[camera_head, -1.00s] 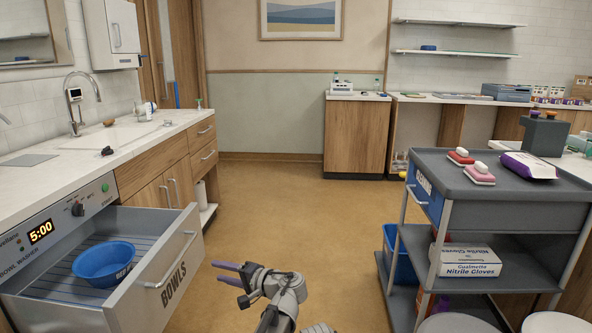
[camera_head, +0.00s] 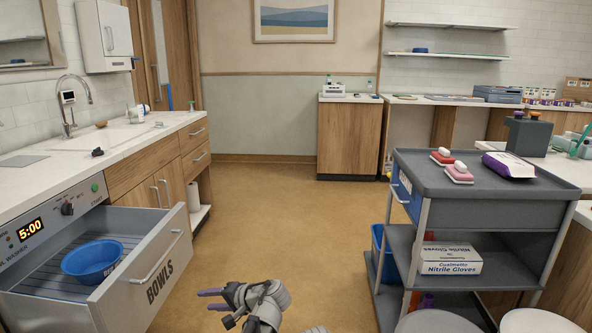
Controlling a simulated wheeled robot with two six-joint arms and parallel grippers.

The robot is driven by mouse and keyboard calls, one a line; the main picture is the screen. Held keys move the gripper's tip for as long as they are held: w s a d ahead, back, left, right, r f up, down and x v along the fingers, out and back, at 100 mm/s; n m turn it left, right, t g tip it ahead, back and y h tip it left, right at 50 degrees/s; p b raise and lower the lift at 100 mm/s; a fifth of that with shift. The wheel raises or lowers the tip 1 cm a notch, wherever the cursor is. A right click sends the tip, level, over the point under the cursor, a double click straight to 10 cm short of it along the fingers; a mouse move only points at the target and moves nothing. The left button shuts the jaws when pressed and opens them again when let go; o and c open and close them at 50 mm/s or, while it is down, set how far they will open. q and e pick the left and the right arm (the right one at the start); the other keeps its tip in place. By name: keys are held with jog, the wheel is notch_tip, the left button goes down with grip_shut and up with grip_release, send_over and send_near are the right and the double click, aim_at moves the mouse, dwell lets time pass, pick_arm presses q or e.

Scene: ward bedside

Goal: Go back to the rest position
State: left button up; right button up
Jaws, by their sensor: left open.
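My left gripper (camera_head: 212,299) shows at the bottom middle of the head view. Its purple-tipped fingers point left and stand apart, with nothing between them. It is over the floor, to the right of the open drawer and apart from it. My right gripper is not in view. The bowl washer drawer (camera_head: 165,271), labelled BOWLS, is pulled out at the lower left. A blue bowl (camera_head: 91,261) sits upright on the rack in it.
A grey trolley (camera_head: 480,187) stands at the right with brushes, a purple pack and a glove box (camera_head: 449,259). Two round pale tops (camera_head: 440,321) are at the lower right. A sink counter (camera_head: 120,135) runs along the left. The middle floor (camera_head: 290,210) is clear.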

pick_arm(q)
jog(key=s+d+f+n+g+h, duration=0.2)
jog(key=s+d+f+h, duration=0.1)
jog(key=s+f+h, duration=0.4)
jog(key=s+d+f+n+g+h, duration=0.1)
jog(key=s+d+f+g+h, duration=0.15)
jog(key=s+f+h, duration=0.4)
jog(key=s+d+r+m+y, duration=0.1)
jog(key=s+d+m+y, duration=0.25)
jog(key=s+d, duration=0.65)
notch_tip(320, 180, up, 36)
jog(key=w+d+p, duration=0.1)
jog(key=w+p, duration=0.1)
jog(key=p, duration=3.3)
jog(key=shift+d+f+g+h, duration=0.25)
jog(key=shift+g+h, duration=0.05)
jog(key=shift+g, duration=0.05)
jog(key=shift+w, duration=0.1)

--- --- ---

Directive —
Begin at the top of the material above and output each line exactly, stopping after the line that holds "Controlling a simulated". Leave out pictures.

Written response —
[camera_head, -1.00s] 
[camera_head, +0.00s] 
Controlling a simulated wheeled robot with two six-joint arms and parallel grippers.

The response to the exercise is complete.